If we constantly keep on supplying the cause of joy, the joy will remain constant with us. If we keep on supplying causes of suffering, the suffering will remain constant with us. That’s why Buddha says: Samsara is suffering, nirvana is peace.
That’s what we should establish clearly in our minds. Then we will begin to think that engaging in the spiritual path has some kind of purpose. That is also not simply just to be happy but remain happy. Happiness may become constant, and we may be separated from suffering forever. All that has to be achieved on the causal level, not the result level. When you are working on the spiritual path for your happiness, the question is how? Because you create the causes of happiness and joy and discard the causes of suffering and pain. If I just tell the cause of my suffering to get out of here it won’t go. Nor can I take it and wash it. I can’t put it in a washing machine and put detergent in and run it. You may run it for 24 hours, 48 hours or forever. Nothing happens. So the only way to get that out is by purifying. You challenge the negativities through purifying. One of Buddha’s sutras – the words that he spoke – gives the example of a clear sky with sunshine. That can be blocked by clouds. The clouds are temporary. They can move. That is because the nature of the sky is to be empty and clear. The nature of sunshine is to be shining. It is not by nature cloudy. There may be heavy clouds, but still, they are temporary. They can go away.
0:31
The wind will push the clouds. That’s true. When you have stormy weather the air pushes the clouds out. The weather channel shows you it is always moving. What’s chasing the clouds is the air behind. It doesn’t matter here from which direction the wind is blowing. It drives the clouds away. Just like that, all our obstacles and blocks are temporary, because they are not in our nature. Nor are they permanent. So they can change. The way to change them is by changing the circumstances and causes and conditions. They are dependently originated. Everything depends. So when you change the causes and conditions, then no matter whatever happens, but it will change. If you don’t change the causes and conditions, then nothing will change.

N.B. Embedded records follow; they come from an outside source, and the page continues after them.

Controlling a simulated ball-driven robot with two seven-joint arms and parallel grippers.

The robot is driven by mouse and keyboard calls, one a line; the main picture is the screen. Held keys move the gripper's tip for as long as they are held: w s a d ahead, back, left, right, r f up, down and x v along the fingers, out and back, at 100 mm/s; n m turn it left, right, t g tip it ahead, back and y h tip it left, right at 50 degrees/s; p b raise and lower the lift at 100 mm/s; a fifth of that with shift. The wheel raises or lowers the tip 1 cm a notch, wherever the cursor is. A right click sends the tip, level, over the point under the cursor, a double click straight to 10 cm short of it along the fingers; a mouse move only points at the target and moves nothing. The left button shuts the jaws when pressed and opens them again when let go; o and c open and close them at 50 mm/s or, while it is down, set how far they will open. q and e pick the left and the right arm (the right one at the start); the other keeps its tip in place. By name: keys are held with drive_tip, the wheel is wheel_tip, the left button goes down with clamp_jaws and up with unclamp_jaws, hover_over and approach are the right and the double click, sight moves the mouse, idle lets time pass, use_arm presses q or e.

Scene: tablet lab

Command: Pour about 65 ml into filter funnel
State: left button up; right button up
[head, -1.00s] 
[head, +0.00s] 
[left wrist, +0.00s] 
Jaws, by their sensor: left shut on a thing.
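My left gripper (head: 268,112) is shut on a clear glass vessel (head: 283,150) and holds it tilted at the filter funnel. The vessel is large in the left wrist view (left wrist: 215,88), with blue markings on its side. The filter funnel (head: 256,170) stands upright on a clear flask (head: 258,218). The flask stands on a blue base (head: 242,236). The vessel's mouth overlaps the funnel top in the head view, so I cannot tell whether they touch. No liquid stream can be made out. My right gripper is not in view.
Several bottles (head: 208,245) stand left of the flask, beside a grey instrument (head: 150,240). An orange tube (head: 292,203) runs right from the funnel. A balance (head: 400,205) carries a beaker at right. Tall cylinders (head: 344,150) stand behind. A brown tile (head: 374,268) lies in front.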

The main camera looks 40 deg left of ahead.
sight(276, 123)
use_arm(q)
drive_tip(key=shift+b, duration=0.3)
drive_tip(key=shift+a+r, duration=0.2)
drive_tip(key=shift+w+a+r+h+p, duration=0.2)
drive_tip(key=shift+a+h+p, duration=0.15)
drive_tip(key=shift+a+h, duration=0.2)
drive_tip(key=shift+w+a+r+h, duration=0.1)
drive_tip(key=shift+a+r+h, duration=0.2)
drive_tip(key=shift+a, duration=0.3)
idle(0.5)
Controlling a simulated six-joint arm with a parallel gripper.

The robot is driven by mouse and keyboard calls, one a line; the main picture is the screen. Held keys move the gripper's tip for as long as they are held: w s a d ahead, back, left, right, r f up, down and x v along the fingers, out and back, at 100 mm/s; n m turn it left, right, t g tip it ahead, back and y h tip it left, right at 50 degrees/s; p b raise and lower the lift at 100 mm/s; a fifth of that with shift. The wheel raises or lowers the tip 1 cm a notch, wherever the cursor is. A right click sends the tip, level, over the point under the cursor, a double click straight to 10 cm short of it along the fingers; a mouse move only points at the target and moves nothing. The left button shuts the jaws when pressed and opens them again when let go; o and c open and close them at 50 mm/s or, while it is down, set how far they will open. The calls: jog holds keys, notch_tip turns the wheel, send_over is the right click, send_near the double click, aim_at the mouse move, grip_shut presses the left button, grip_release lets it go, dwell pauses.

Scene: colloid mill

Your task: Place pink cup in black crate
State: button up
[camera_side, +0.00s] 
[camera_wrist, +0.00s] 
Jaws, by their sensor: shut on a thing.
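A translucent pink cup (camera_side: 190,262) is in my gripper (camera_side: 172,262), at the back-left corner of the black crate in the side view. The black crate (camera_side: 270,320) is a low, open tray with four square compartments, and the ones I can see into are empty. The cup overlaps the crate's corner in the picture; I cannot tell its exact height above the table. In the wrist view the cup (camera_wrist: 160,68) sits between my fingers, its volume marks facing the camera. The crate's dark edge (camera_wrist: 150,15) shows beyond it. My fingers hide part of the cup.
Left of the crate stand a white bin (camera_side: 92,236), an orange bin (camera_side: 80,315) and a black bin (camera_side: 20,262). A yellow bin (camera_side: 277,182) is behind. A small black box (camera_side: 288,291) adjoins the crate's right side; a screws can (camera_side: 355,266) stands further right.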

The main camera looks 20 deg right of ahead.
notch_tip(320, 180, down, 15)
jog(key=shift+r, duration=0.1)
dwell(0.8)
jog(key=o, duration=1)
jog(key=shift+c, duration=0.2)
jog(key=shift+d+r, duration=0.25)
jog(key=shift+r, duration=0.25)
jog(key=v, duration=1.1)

Earlier I said that we have to work on the causal level. That’s because we are dependently arising or originated. Everything is, the events in our life and lives and everything. They depend on causes and conditions. And who provides the causes and conditions? We ourselves, very definitely. No one makes the causes “up there” and allocates them to you. Some people tell me about the “akashic records” that provide everything. I don’t know. I have not seen it. I am 70 years old and if I don’t see it now I may not see it at all. So I don’t know. But what I do know is that the causes, conditions and circumstances change everything in our life. It happens day to day, hour to hour, minute to minute. We go from joy to misery and from there to happiness – it’s all changing. That’s because of circumstances. We do know that very well, but we don’t want to know. Honestly. It is much easier to think that somebody else is managing. So we go and hire somebody who manages everything. Some people say that God manages. Some people say that karma manages. So we are hiding behind somebody, avoiding our own personal responsibility. Avoiding seems to be easier for us. We don’t want to be responsible. How many of us will say, “I will be happy to help but I am not responsible.”
But in reality it is totally in our own hands. That’s the honest truth. The older I get the more I am convinced that it is really in our own hands, nobody else’s. Some of you may think: what a strange thing to say, but I think it is the reality. Particularly human beings have much more opportunity to handle the causal level. And we do know that. In our deep, deep mind we really know that. How many of us tell the young ones, “If you don’t get a good education, you are not going to have a good life.” If you don’t have a degree you are not going to get paid well. So we put ourselves through school and do all kinds of things, in order to get paid well.
Let’s say that money makes us happy for the time being. So to bring that money in you have to get yourself educated. Education not only brings you money but also more understanding and that can make the human being better – tough it can also make you worse. Nobody wants to hear it but it does. So we do know that, otherwise why put ourselves through school with all these difficulties for so many years? You almost put in 20 years of school. That’s one third of our life. We do it because we have that understanding and that’s commonly accepted. Nobody raises a question or an eye brow. Everybody will agree. But we don’t want to acknowledge it. Education? Yes, but shaping your future? Then we say, “Maybe somebody else is doing it.” In reality it is ourselves.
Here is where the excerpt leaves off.